Palavras-chave: Constitucionalismo; Separação de poderes; Direitos Fundamentais; Poder Legislativo; Poder Judiciário; Ativismo Judicial; Omissões Inconstitucionais.
1 INTRODUÇÃO
A interpretação jurídica tradicional desenvolveu-se sobre duas premissas, a primeira quanto ao papel da norma, a qual cabe oferecer em seu corpo a solução para os problemas jurídicos e a segunda quanto ao papel do juiz, ao qual cabe identificar a norma a ser aplicada ao problema a ser resolvido e revelar a solução encontrada.
Atualmente a interpretação das normas constitucionais é um conjunto de métodos e princípios, e em razão da variedade de meios hermenêuticos, inexistem critérios que possam estabelecer um único método ou princípio correto a ser utilizado. Não existe atualmente uma teoria dos métodos de interpretação da constituição que esclareça se é necessário adotar um método previamente estabelecido, ou qual é o método que mostre o caminho a ser percorrido para alcançar a verdade.

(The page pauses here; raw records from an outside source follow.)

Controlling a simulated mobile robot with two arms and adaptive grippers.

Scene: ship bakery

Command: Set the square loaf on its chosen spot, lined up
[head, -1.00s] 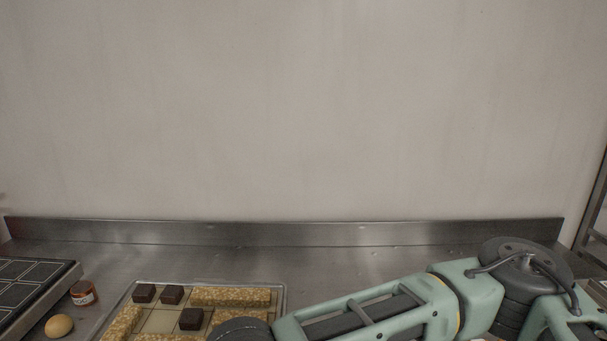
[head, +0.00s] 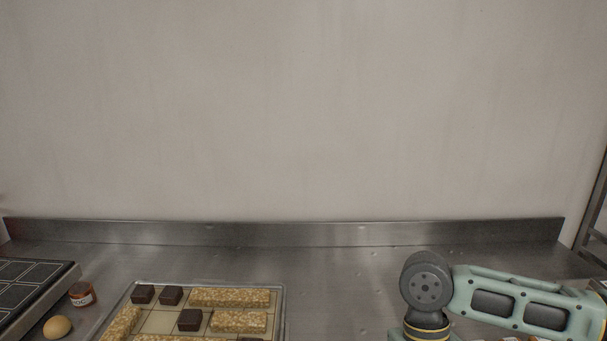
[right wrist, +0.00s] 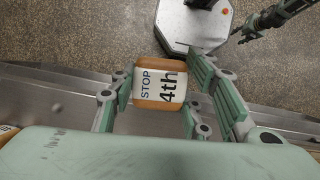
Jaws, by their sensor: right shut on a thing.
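The square loaf (right wrist: 160,83) is orange-brown with a white label reading "STOP 4th". In the right wrist view it sits between the two green fingers of my right gripper (right wrist: 158,90), which is shut on it. I cannot make out the loaf's chosen spot.
A tray (head: 283,300) holds oat bars and dark cubes on a grid. A red-labelled jar (head: 82,294), an egg (head: 58,327) and a dark gridded panel (head: 30,285) are at left. The steel counter (head: 340,275) is clear behind. Part of a brown thing (right wrist: 6,132) shows at the wrist view's left edge.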

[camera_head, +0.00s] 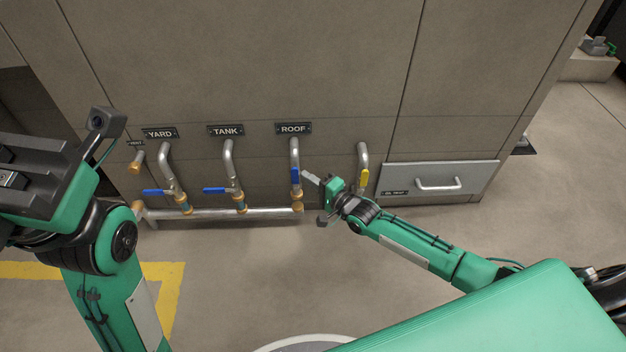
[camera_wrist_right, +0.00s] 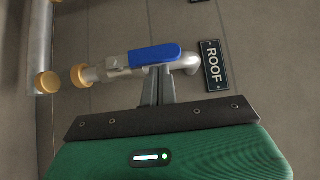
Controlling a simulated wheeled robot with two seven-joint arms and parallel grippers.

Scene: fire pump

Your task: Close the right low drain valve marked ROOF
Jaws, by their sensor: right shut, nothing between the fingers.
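The ROOF valve has a blue lever (camera_head: 295,177) on a bent steel pipe (camera_head: 294,152) under the ROOF plate (camera_head: 293,128). The lever lies roughly in line with the pipe. In the right wrist view the lever (camera_wrist_right: 155,55) runs along the pipe, near the ROOF plate (camera_wrist_right: 214,66). My right gripper (camera_head: 306,175) is shut and empty. Its fingertips (camera_wrist_right: 160,72) are right at the lever's side; whether they touch it I cannot tell. My left gripper (camera_head: 14,180) is at the left edge, away from the valves, its fingers partly cut off.
The TANK lever (camera_head: 215,190) and YARD lever (camera_head: 155,192) lie across their pipes. A horizontal steel pipe (camera_head: 225,213) runs below. A drawer (camera_head: 440,177) is at the right. The floor in front is clear.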

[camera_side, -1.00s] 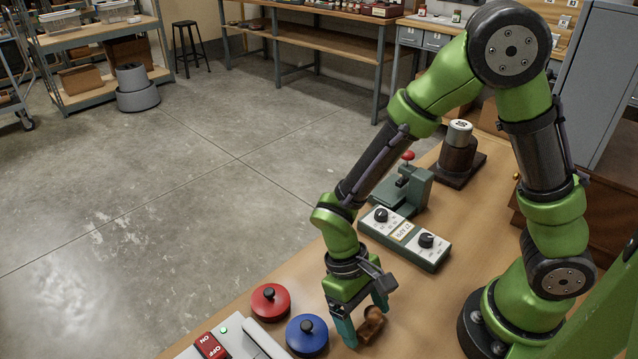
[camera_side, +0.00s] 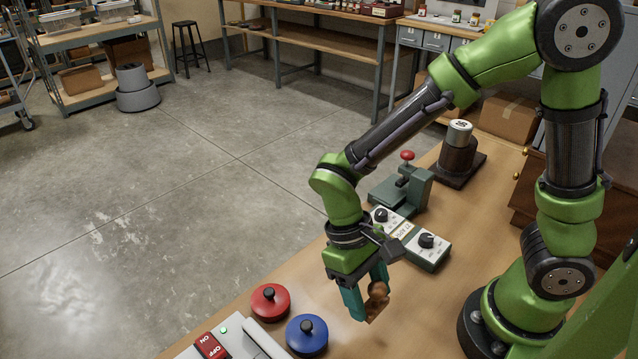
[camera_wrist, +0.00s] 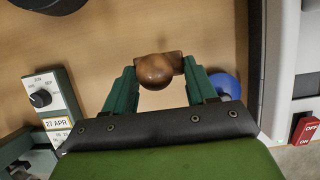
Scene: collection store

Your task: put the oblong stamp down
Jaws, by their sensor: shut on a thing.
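The oblong stamp (camera_side: 377,301) is a brown wooden piece with a rounded knob. My gripper (camera_side: 366,296) is shut on it and holds it above the wooden table, to the right of the blue round-knobbed lid. In the wrist view the stamp (camera_wrist: 158,70) sits between the two teal fingers of my gripper (camera_wrist: 157,85), with its knob towards the camera. The stamp's underside is hidden.
A blue knobbed disc (camera_side: 307,335) and a red one (camera_side: 270,301) stand left of my gripper. A switch box (camera_side: 215,345) is at the front edge. A dial box (camera_side: 425,250), a green press (camera_side: 408,190) and a dark stand (camera_side: 458,160) lie behind. Bare table (camera_side: 420,310) is to the right.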

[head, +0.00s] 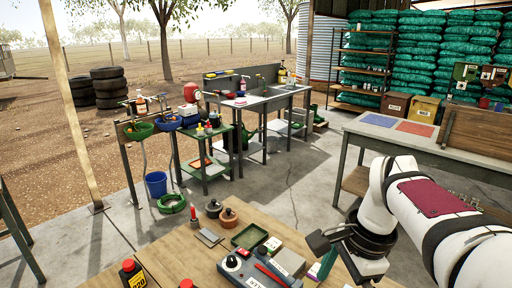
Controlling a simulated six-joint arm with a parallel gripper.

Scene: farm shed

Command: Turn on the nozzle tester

Na atualidade, ocorre inevitavelmente a criação judicial do direito, e somente por meio de parâmetros objetivos e critérios firmes que será possível a manutenção da segurança jurídica, bem como se deve sempre dar preferência as sentenças interpretativas e a diminuição das sentenças normativas que alargam o texto da lei e permite ao juiz agir como legislador positivo.
Diante da omissão de medida para tornar efetiva uma norma constitucional que prevê garantias e direitos fundamentais, a Constituição Federal passou a prever a ação direta de inconstitucionalidade por omissão e o mandado de injunção. Esse dois remédios visam combater a inefetividade das normas constitucionais de eficácia limitada, sendo a concessão do Mandado de Injunção um modo de viabilizar o direito demonstrado na própria ação para a integração de prerrogativas e direitos constitucionais sem que se tenha que aguardar a superveniência de uma norma regulamentadora. Assim, se busca que o Poder Judiciário integre a norma jurídica constitutiva ou declaratória de direito.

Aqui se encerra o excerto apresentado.